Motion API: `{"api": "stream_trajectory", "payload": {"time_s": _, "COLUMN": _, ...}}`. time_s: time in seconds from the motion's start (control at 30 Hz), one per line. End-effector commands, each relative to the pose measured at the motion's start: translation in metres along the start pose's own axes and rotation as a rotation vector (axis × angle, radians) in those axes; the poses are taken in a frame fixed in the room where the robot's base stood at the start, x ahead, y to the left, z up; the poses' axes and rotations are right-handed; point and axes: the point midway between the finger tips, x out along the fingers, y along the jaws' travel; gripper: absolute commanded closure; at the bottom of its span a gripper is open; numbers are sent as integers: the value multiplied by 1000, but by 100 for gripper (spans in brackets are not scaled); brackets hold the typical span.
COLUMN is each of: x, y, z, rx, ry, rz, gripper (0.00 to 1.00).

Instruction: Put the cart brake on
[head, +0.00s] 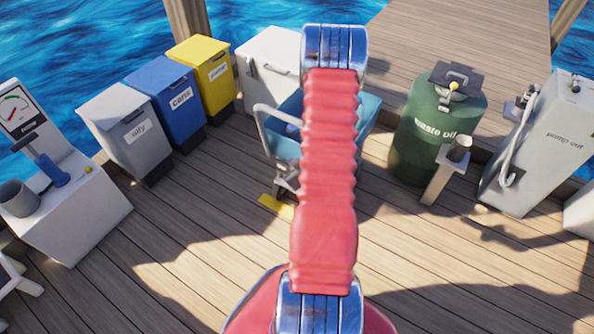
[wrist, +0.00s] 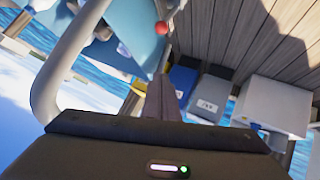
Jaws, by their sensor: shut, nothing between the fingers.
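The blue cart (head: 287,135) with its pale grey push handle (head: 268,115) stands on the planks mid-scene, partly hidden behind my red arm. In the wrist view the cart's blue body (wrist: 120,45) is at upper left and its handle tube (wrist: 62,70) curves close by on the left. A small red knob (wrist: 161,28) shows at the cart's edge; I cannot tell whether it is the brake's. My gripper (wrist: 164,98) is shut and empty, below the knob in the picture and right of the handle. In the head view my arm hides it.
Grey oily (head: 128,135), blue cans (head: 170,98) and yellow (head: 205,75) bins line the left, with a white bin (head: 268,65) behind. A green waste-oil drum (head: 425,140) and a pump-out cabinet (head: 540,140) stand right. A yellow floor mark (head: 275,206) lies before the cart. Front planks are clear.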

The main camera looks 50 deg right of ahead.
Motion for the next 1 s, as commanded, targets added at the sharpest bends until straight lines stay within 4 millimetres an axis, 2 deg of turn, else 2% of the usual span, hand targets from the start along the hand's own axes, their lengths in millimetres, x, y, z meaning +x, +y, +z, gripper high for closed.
* * * * *
▶ EXERCISE GOAL: Go back to the lines above and output, exactly as they stand, the ones from the line containing "Instruction: Put the cart brake on" to the line containing "[wrist, +0.00s]". Leave all pictures behind.

▶ RESPONSE TO THE EXERCISE:
Instruction: Put the cart brake on
[head, +0.00s] 
[wrist, +0.00s] 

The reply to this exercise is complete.